Une vieille fable créole du Guyanais Alfred de Saint-Quentin met en scène deux chats qui se disputent un morceau de fromage. Notre Salomon qui vient est un rat, non affamé de justice, mais affamé tout court. Il apparaît, s’interpose, sépare les belligérants, mange le fromage. Repus alors, il se fait manger à son tour. Fable sur la bêtise humaine, qui, elle, est ô combien partagée...

Le protégé de Fouquet reste lui aussi proche des pâquerettes. Il sait croquer à merveille les gens de justice. Fable 9 du livre 9, “L’Huître et le plaideur” fait belle ouvrage : « Fort gravement, Perrin ouvre l’Huître, et la gruge/Ce repas fait, il dit d’un ton de Président : /Tenez, la Cour vous donne à chacun une écaille »...
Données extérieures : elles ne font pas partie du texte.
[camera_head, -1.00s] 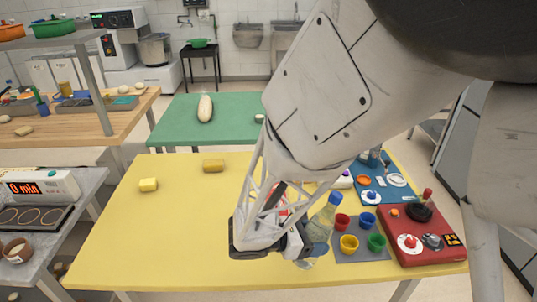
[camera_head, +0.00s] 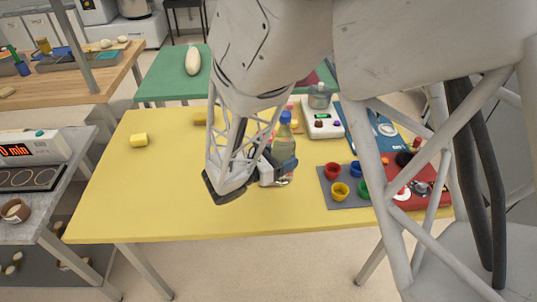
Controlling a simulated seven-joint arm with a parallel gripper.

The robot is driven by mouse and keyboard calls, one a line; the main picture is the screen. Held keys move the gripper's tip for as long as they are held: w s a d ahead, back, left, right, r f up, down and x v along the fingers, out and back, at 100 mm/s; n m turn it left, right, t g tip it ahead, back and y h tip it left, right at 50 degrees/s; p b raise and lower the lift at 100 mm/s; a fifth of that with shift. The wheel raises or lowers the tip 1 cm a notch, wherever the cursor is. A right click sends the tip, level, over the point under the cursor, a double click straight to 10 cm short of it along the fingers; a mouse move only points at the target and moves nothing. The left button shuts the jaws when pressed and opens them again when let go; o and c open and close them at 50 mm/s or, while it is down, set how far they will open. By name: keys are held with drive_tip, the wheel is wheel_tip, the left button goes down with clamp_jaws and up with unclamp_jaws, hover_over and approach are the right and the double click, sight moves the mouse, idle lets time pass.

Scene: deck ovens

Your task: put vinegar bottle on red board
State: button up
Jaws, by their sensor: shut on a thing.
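The vinegar bottle (camera_head: 284,147), clear with a pale yellowish body and a blue cap, is upright in my gripper (camera_head: 272,170) over the middle of the yellow table. My gripper is shut on the bottle; dark finger parts cover its lower half. I cannot tell whether its base touches the table. The red board (camera_head: 441,194) is at the right end of the table, well to the right of the bottle. My own arm structure hides much of the board and some items on it.
A grey mat (camera_head: 339,196) with red, blue, yellow and green cups lies between the bottle and the red board. A white scale (camera_head: 322,121) with a glass vessel on it and a blue board (camera_head: 362,131) lie behind.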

On se plaint que le Capitaine du Concordia se mette à l’abri pendant que le bateau coule, mais qu’en est-il de la plupart des décideurs au parachute doré ? Olivier Lepâtre commente : « La logique de la justice est implacable : l’huître est un contenant et un contenu. Comme contenu, elle ne peut revenir qu’à un seul propriétaire : on ne coupe pas une huître. Visqueuse, elle y répugne. Perrin mange. Comme contenant, l’huître en revanche est divisible : chacun des pèlerins repartira avec une écaille : figurant ironiquement les plateaux égaux d’une balance de justice ». Le Symbole fait victoire, et le gain va au juge qui se nourrit d’huître et de querelles.

Jean de La Fontaine, marqué par l’arrestation de Nicolas Fouquet par un Louis XIV jaloux, vise l’abus de pouvoir et la « clause léonine » à travers la fable 6 du livre I : l’enfant du début reviendrait alors à Salomon ou à l’État qui en ferait soit un bon serviteur, un esclave ou un soldat. La Génisse, la Chèvre et la Brebis en société avec le Lion partagent leur gain en 4 : le Lion prend la part qui lui revient, « La seconde, par droit, me doit échoir encore :/Ce droit, vous le savez, c’est le droit du plus fort./Comme le plus vaillant je prétends la troisième./Si quelqu’une de vous touche à la quatrième/Je l’étranglerai tout d’abord. » Le tour en est joué : l’eau va au fleuve et l’argent à l’argent. Les variations du fabuliste sur le thème du jugement de Salomon correspondent à une réalité encore très en cours.

Les versions soufies abordent les choses d’une autre façon. Toujours très fataliste, une histoire de Nasreddine, relevée par Jean Muzi, porte en titre : “Les lois du partage”. Les lois du partage sont les lois du naufrage. En voici le récit : « Des enfants avaient volé un sac de noix et se querellaient en tentant de les partager. Nasreddine Hodja passa près d’eux au moment où ils en venaient aux mains. II offrit son aide. - Le partage peut s’effectuer de deux façons, leur dit-il. Selon la loi des hommes ou selon la loi d’Allah. À vous de choisir !

- Selon la loi d’Allah, s’exclamèrent les enfants.

Nasreddine se mit à distribuer les noix au hasard, sans prendre soin de les compter. Il en donna trois à certains, cinq à d’autres, une grosse poignée à quelques-uns, en mit aussi dans son sac et le dernier des enfants n’eut droit à rien. Tous trouvèrent le partage injuste et protestèrent.

- Mes enfants, expliqua Nasreddine, c’est le partage selon la loi d’Allah : aux uns beaucoup, aux autres très peu ou même rien. Si vous aviez choisi la loi des hommes, le partage eût été plus équitable. »

Le partage des richesses selon la société actuelle tiendrait effectivement plus du droit divin qu’humain.

Mais, pour tenter de dépasser la platitude de ce pauvre — monde demeuré plat en dépit des efforts des Bruno, Copernic et Galilée pour arrondir les angles —, nous aurons recours à ce koân du maître japonais Dogen Zenji : « Le maître sait comment couper un chat en deux, mais sait-il comment le couper en un seul morceau ? » - Tu as raison !, répondrait en cela Nasreddine, le Hodja.